PROBLEM STATEMENT
Gather each line in the entries that includes the string "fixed".

═════ SOURCE MATERIAL

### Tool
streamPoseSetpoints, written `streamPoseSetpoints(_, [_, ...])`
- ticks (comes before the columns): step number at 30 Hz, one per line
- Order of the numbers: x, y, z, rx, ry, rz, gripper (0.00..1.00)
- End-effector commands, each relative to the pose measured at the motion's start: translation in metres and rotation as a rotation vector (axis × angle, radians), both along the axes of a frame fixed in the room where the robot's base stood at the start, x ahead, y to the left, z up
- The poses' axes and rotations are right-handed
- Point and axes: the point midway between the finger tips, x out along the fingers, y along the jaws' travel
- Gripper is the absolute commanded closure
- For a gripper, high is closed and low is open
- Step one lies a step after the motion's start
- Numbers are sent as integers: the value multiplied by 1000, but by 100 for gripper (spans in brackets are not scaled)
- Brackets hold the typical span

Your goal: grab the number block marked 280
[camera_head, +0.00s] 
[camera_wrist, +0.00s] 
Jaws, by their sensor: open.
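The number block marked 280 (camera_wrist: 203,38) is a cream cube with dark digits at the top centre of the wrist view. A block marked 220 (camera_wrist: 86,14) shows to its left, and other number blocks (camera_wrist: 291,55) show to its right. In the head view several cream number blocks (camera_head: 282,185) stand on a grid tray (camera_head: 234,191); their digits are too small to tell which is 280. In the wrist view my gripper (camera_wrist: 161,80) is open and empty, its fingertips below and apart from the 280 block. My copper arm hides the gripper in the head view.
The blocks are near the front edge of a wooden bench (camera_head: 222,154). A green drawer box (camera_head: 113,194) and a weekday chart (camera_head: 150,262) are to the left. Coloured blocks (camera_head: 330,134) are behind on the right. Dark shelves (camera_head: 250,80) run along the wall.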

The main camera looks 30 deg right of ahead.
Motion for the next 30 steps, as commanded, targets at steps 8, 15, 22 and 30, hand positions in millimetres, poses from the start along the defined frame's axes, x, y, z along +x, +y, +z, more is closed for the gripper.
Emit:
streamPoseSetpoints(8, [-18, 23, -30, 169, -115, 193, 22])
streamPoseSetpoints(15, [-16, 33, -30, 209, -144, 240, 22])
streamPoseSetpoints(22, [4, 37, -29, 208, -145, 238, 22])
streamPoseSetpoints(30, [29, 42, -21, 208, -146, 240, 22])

══════════
═════ SOURCE MATERIAL

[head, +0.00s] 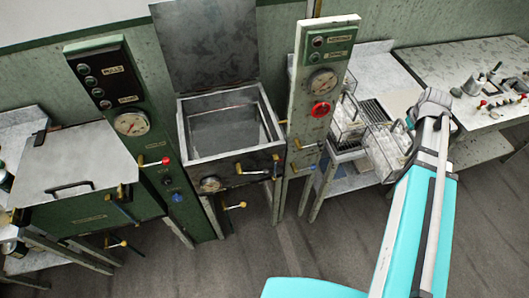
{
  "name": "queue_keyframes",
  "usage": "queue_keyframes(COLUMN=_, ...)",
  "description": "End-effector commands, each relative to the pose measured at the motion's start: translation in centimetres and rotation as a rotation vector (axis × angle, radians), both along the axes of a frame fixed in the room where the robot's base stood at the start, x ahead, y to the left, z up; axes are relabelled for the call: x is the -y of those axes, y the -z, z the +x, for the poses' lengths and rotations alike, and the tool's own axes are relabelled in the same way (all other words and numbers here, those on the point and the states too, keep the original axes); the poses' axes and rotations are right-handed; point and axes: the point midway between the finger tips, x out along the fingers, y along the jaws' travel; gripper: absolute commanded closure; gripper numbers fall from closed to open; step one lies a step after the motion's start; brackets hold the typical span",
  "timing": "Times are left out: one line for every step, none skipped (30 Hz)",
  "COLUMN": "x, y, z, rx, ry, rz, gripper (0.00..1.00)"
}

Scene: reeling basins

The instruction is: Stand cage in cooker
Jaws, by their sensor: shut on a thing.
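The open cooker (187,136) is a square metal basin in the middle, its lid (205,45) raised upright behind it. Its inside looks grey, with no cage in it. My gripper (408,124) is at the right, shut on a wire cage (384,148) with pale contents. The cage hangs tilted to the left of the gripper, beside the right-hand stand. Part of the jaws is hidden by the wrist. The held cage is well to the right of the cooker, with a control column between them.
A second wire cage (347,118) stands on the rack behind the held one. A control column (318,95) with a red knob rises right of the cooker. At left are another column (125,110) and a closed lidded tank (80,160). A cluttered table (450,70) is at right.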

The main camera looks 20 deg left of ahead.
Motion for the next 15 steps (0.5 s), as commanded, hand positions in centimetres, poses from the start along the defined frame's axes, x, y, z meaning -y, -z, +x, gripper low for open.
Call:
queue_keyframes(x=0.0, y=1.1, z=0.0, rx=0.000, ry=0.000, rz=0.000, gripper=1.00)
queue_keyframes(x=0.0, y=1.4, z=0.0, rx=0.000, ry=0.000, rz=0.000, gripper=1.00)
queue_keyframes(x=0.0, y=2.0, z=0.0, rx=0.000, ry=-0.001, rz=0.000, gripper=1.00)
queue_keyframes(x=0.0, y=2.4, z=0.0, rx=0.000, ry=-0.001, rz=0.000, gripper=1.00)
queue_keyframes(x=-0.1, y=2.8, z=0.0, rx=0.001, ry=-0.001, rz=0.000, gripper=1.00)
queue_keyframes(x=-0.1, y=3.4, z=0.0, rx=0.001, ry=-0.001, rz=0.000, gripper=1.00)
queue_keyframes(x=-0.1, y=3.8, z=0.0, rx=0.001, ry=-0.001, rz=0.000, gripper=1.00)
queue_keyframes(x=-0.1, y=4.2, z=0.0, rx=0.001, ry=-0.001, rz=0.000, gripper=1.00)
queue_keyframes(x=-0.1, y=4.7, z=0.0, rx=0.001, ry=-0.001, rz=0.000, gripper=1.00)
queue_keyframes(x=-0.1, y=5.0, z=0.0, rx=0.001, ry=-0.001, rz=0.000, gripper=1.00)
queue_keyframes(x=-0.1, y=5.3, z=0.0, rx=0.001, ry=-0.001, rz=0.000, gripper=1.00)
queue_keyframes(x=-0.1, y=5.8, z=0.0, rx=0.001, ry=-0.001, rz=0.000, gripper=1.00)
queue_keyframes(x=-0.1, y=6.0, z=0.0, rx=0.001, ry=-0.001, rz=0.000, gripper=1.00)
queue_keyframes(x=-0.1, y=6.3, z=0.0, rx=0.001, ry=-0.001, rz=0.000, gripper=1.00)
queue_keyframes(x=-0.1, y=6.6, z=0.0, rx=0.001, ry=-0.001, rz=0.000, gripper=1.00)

══════════

WRITTEN ANSWER
- End-effector commands, each relative to the pose measured at the motion's start: translation in metres and rotation as a rotation vector (axis × angle, radians), both along the axes of a frame fixed in the room where the robot's base stood at the start, x ahead, y to the left, z up
  "description": "End-effector commands, each relative to the pose measured at the motion's start: translation in centimetres and rotation as a rotation vector (axis × angle, radians), both along the axes of a frame fixed in the room where the robot's base stood at the start, x ahead, y to the left, z up; axes are relabelled for the call: x is the -y of those axes, y the -z, z the +x, for the poses' lengths and rotations alike, and the tool's own axes are relabelled in the same way (all other words and numbers here, those on the point and the states too, keep the original axes); the poses' axes and rotations are right-handed; point and axes: the point midway between the finger tips, x out along the fingers, y along the jaws' travel; gripper: absolute commanded closure; gripper numbers fall from closed to open; step one lies a step after the motion's start; brackets hold the typical span",

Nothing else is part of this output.